■ SUPPLIED DATA:
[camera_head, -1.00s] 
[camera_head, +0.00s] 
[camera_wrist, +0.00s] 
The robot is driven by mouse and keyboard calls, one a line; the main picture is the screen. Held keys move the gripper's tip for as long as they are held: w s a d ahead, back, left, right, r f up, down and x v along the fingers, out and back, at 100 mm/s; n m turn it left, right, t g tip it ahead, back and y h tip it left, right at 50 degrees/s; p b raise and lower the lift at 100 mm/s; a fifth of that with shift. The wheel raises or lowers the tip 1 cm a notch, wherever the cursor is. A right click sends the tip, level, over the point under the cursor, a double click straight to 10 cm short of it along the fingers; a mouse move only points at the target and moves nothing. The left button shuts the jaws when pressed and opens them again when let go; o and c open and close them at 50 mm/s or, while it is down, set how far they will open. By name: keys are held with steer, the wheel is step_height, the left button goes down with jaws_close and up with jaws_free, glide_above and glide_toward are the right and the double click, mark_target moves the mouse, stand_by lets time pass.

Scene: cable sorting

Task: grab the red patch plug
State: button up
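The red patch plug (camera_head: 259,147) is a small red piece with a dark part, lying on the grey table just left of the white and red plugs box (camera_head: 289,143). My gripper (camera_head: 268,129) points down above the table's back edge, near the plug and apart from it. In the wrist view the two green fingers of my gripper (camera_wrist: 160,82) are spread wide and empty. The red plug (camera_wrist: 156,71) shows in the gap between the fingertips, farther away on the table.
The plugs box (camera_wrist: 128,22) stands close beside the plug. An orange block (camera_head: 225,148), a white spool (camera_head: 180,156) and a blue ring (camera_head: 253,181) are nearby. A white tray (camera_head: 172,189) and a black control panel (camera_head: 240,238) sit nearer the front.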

■ GOAL: Return the listing above in full, character for character.

■ RESPONSE TO THE TASK:
[camera_head, -1.00s] 
[camera_head, +0.00s] 
[camera_wrist, +0.00s] 
The robot is driven by mouse and keyboard calls, one a line; the main picture is the screen. Held keys move the gripper's tip for as long as they are held: w s a d ahead, back, left, right, r f up, down and x v along the fingers, out and back, at 100 mm/s; n m turn it left, right, t g tip it ahead, back and y h tip it left, right at 50 degrees/s; p b raise and lower the lift at 100 mm/s; a fifth of that with shift. The wheel raises or lowers the tip 1 cm a notch, wherever the cursor is. A right click sends the tip, level, over the point under the cursor, a double click straight to 10 cm short of it along the fingers; a mouse move only points at the target and moves nothing. The left button shuts the jaws when pressed and opens them again when let go; o and c open and close them at 50 mm/s or, while it is down, set how far they will open. By name: keys are held with steer, the wheel is step_height, the left button goes down with jaws_close and up with jaws_free, glide_above and glide_toward are the right and the double click, mark_target moves the mouse, stand_by lets time pass.

Scene: cable sorting

Task: grab the red patch plug
State: button up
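The red patch plug (camera_head: 259,147) is a small red piece with a dark part, lying on the grey table just left of the white and red plugs box (camera_head: 289,143). My gripper (camera_head: 268,129) points down above the table's back edge, near the plug and apart from it. In the wrist view the two green fingers of my gripper (camera_wrist: 160,82) are spread wide and empty. The red plug (camera_wrist: 156,71) shows in the gap between the fingertips, farther away on the table.
The plugs box (camera_wrist: 128,22) stands close beside the plug. An orange block (camera_head: 225,148), a white spool (camera_head: 180,156) and a blue ring (camera_head: 253,181) are nearby. A white tray (camera_head: 172,189) and a black control panel (camera_head: 240,238) sit nearer the front.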

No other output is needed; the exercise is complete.